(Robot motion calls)

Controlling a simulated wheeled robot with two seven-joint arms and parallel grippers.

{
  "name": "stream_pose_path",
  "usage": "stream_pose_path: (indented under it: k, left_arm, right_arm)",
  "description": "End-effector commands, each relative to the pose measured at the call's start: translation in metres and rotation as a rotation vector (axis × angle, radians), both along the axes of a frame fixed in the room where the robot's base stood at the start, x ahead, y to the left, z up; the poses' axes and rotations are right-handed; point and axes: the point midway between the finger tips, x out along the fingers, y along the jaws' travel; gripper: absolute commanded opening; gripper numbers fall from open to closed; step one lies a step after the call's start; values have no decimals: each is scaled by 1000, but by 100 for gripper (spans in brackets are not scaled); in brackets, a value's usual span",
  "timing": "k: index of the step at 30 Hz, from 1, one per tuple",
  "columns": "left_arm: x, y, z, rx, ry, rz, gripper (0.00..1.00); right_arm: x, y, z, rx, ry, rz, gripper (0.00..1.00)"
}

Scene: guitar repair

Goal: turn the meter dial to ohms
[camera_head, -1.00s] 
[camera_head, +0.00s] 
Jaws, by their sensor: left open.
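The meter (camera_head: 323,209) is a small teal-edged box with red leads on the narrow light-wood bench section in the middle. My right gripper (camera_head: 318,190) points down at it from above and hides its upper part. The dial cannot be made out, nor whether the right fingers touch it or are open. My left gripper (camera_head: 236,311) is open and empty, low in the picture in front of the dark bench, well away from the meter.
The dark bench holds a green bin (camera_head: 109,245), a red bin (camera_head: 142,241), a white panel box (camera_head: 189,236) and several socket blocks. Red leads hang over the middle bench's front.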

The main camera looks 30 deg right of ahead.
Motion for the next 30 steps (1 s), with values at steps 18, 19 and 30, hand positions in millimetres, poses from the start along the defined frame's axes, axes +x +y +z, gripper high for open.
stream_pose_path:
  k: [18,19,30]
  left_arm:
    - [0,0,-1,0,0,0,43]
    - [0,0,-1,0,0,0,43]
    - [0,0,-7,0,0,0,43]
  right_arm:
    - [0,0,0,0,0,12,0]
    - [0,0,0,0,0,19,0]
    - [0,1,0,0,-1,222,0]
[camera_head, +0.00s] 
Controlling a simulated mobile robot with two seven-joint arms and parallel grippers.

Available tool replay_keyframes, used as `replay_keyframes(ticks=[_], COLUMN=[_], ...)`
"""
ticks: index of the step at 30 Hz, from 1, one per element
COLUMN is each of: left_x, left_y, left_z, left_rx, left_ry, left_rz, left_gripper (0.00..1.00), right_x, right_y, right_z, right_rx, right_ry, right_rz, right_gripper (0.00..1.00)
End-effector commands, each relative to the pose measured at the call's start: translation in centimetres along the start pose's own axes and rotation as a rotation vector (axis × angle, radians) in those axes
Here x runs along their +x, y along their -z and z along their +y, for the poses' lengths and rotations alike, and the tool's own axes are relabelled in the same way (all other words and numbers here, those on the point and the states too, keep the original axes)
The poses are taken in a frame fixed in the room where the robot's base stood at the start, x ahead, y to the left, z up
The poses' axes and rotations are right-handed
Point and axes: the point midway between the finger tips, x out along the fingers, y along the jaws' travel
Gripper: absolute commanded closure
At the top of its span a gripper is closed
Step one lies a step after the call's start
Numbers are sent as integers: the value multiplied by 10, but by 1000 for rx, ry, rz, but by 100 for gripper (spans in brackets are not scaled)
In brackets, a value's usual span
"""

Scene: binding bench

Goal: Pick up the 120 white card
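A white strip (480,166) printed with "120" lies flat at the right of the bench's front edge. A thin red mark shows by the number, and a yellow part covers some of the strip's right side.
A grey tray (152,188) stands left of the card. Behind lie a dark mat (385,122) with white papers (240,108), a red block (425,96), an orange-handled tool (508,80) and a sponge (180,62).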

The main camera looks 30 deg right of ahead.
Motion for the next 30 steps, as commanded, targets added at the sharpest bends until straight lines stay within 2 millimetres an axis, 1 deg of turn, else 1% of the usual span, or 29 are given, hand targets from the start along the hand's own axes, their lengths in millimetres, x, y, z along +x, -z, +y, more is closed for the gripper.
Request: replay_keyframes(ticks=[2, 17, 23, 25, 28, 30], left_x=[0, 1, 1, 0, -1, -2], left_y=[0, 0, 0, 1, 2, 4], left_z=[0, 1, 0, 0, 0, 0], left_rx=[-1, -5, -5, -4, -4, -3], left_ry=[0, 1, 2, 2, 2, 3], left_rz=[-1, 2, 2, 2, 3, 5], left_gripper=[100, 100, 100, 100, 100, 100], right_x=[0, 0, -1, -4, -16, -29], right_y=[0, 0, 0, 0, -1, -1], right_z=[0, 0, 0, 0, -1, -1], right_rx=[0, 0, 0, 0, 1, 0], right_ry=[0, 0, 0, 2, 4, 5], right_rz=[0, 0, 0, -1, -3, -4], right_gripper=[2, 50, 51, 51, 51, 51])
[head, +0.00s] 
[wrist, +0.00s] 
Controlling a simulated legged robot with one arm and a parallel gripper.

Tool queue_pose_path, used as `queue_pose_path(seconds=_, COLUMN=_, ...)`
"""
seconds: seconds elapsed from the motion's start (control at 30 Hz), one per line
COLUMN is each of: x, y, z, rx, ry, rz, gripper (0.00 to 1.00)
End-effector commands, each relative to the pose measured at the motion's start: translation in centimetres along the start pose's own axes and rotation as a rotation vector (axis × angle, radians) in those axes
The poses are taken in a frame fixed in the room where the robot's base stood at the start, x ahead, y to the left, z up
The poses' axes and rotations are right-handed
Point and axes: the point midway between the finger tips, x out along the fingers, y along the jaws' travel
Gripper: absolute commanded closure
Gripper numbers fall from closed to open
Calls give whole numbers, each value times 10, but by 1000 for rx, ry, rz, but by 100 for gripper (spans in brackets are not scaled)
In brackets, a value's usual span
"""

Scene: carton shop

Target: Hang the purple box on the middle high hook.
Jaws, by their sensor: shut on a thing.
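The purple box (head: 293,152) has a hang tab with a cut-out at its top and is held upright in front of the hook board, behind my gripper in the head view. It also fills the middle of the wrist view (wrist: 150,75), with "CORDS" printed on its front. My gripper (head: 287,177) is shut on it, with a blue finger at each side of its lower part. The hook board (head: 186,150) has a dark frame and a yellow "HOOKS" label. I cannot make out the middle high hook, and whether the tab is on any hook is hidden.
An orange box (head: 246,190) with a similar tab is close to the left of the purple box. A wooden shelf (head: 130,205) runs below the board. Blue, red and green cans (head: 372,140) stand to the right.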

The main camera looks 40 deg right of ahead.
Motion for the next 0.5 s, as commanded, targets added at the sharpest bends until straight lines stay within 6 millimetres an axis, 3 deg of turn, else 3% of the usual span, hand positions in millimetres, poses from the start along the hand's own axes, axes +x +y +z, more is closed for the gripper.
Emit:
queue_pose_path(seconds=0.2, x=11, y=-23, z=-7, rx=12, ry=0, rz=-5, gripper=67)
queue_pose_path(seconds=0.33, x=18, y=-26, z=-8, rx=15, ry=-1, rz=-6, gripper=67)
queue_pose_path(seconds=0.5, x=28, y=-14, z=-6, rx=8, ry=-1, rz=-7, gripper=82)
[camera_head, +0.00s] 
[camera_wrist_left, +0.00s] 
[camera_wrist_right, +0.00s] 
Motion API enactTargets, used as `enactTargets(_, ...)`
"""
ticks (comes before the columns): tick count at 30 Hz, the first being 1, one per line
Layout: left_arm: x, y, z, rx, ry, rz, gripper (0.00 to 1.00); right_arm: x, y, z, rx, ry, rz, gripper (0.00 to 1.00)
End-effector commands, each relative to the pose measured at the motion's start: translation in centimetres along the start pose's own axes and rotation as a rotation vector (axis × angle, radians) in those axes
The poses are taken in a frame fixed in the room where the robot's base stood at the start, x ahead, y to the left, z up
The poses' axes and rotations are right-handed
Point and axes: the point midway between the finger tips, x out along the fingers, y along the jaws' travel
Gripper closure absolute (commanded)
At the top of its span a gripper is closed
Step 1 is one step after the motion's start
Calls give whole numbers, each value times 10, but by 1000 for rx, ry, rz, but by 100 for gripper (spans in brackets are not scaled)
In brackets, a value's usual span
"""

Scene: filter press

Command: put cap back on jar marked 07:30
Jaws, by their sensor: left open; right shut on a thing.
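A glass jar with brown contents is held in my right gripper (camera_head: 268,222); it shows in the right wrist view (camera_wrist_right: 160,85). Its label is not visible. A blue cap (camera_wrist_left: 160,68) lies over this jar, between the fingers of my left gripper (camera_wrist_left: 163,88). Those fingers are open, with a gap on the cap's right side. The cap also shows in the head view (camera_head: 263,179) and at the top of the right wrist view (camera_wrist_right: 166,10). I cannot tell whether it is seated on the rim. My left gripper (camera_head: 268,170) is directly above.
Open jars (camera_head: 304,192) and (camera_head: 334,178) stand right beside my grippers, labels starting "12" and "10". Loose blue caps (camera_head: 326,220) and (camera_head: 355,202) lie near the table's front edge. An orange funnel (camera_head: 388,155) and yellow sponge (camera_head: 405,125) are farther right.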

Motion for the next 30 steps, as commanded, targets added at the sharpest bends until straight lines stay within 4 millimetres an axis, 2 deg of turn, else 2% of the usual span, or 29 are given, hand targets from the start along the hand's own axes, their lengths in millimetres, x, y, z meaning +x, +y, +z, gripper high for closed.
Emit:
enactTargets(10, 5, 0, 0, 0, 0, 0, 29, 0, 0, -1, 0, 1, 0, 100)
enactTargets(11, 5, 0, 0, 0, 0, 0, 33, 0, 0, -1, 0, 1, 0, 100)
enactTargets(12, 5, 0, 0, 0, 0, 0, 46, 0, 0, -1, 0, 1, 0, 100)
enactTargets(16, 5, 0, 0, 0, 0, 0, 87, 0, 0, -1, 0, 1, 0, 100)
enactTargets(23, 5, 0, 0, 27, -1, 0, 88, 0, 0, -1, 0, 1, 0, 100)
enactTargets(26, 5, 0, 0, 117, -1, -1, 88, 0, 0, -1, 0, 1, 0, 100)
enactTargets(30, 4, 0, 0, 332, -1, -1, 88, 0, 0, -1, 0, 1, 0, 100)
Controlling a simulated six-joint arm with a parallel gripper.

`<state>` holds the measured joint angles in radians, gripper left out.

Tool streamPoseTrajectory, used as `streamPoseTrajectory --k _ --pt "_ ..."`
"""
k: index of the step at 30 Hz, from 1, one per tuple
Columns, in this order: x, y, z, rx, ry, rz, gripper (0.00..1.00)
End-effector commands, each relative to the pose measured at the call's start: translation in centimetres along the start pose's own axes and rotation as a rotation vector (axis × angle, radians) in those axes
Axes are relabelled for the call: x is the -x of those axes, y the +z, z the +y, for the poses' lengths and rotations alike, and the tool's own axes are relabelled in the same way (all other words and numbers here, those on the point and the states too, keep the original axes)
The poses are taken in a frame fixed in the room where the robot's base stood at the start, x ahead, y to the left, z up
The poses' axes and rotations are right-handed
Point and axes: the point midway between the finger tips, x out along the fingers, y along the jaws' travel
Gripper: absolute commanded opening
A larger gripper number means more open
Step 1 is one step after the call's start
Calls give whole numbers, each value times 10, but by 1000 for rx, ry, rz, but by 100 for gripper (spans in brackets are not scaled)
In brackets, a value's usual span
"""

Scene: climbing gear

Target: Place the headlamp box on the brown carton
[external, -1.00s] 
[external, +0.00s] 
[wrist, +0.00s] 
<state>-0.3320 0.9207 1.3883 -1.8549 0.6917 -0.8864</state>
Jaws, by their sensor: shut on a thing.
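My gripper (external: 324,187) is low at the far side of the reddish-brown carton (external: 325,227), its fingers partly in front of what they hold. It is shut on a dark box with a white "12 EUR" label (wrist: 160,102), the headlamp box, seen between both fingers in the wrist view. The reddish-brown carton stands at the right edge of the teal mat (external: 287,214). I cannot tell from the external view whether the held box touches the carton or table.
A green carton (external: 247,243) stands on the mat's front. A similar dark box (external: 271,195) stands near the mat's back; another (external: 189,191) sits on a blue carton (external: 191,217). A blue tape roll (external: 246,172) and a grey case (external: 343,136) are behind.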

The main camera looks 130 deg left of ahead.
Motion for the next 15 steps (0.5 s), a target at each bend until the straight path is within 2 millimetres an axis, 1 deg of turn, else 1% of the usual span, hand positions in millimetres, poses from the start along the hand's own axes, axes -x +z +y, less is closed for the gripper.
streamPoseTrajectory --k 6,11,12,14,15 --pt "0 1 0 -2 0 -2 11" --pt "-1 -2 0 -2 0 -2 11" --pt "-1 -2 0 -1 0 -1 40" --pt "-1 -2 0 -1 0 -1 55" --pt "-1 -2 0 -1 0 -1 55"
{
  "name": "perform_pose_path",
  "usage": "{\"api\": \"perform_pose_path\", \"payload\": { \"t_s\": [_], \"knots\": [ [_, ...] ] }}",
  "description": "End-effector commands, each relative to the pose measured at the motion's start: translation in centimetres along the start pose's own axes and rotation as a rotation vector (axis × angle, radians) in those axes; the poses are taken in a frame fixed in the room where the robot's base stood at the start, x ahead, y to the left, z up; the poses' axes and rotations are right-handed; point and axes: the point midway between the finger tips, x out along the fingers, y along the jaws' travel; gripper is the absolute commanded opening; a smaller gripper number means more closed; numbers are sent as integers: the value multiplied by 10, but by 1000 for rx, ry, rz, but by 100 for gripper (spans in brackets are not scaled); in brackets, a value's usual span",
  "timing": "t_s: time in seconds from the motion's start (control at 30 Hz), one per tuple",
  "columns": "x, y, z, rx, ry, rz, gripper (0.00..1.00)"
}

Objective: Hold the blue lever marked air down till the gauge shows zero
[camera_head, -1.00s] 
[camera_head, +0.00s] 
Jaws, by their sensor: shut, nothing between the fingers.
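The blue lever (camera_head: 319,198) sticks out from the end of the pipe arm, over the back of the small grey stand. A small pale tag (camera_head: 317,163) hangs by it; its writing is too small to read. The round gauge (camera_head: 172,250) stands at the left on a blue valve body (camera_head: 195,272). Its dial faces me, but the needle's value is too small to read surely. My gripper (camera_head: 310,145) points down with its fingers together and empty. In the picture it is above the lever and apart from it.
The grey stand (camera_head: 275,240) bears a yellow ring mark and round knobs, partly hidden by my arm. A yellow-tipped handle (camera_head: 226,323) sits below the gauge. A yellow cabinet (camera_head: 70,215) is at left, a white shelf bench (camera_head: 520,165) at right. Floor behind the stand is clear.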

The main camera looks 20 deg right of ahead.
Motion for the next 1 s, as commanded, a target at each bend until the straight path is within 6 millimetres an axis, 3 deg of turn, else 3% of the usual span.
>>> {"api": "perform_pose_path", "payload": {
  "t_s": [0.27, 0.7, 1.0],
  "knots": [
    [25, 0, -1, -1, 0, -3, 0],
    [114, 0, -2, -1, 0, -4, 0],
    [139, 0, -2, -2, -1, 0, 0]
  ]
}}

_WRITTEN TASK_. Gather each line from the listing above that holds "words".

_EXERCISE RESULT_.
Here x runs along their +x, y along their -z and z along their +y, for the poses' lengths and rotations alike, and the tool's own axes are relabelled in the same way (all other words and numbers here, those on the point and the states too, keep the original axes)
Axes are relabelled for the call: x is the -x of those axes, y the +z, z the +y, for the poses' lengths and rotations alike, and the tool's own axes are relabelled in the same way (all other words and numbers here, those on the point and the states too, keep the original axes)

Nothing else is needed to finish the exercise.